Collected data entries
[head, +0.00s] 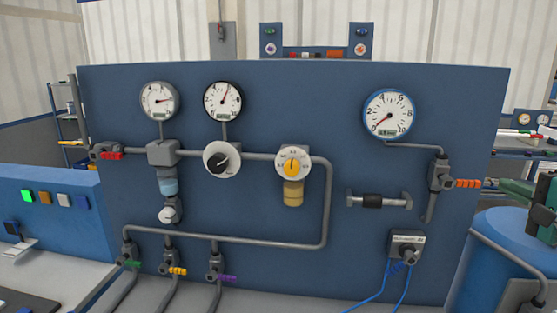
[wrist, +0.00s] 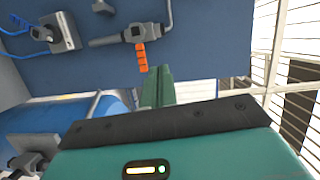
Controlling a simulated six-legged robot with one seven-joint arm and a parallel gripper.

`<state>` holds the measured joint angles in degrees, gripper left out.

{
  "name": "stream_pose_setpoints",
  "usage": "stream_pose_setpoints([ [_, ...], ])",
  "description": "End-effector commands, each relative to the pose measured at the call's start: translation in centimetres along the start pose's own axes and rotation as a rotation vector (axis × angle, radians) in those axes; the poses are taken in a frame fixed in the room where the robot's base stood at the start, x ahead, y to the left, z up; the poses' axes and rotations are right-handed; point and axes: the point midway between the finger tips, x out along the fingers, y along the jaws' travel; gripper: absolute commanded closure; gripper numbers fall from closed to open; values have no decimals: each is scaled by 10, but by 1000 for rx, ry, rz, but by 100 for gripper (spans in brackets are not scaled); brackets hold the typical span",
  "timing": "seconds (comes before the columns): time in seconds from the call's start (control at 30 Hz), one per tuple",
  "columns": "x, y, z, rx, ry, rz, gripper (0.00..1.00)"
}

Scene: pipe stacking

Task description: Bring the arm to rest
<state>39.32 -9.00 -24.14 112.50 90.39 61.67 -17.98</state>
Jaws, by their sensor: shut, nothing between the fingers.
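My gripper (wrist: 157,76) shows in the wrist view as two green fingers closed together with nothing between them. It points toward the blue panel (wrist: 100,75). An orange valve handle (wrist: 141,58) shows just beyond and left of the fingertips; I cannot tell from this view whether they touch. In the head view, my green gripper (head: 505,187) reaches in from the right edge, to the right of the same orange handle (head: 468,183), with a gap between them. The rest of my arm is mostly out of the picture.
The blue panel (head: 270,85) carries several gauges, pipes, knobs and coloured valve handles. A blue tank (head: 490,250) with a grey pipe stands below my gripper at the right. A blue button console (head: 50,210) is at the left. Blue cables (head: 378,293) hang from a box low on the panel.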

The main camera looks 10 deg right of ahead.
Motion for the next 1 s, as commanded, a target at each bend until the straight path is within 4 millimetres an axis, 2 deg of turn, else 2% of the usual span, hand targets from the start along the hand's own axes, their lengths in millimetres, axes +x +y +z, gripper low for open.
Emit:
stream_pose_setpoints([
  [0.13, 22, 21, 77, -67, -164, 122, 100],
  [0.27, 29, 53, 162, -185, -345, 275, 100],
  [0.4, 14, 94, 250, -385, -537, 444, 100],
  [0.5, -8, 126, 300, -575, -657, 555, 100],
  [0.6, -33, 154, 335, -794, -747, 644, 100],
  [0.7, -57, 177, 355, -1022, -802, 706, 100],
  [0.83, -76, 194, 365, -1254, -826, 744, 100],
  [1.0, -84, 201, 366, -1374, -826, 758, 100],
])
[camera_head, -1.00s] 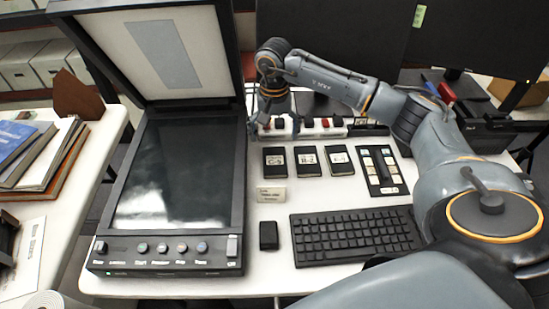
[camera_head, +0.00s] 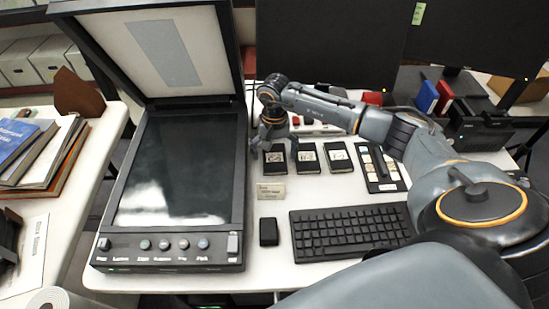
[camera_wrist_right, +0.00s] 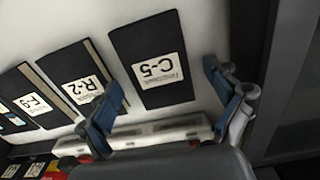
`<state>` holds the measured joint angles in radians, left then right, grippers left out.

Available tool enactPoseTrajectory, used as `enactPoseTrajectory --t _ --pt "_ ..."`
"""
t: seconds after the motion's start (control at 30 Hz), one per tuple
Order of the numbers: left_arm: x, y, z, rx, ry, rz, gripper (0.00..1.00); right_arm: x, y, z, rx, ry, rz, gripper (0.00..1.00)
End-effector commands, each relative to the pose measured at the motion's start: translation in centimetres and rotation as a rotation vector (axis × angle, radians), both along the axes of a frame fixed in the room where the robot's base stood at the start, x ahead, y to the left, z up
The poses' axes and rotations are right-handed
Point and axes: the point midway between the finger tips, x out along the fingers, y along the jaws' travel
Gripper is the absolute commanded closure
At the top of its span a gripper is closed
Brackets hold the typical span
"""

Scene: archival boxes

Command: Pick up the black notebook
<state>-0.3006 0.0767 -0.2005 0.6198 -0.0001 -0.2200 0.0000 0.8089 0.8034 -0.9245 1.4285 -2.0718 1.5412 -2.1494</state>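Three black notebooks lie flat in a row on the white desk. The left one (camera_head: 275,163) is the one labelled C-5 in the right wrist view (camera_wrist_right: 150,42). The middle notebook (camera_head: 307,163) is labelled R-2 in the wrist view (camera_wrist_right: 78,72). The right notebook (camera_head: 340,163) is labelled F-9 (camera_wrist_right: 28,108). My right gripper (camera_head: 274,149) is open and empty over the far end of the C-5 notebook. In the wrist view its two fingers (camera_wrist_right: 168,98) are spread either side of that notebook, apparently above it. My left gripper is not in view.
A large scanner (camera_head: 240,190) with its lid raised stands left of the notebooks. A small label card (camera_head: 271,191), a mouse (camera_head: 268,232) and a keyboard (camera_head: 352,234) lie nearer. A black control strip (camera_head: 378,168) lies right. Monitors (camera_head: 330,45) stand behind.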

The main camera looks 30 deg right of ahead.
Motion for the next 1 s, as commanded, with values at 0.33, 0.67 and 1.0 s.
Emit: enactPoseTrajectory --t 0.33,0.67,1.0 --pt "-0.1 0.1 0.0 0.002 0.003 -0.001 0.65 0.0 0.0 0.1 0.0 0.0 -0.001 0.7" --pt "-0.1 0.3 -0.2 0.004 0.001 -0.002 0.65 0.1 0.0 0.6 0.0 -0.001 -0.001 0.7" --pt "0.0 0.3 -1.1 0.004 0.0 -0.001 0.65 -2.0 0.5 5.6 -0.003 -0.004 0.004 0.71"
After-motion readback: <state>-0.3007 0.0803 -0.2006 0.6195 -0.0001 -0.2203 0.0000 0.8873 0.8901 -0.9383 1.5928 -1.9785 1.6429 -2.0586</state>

◆ Given task
Among the entries above, how many lines hold the word "Scene"? Reply with only that number.

◆ Expected answer
2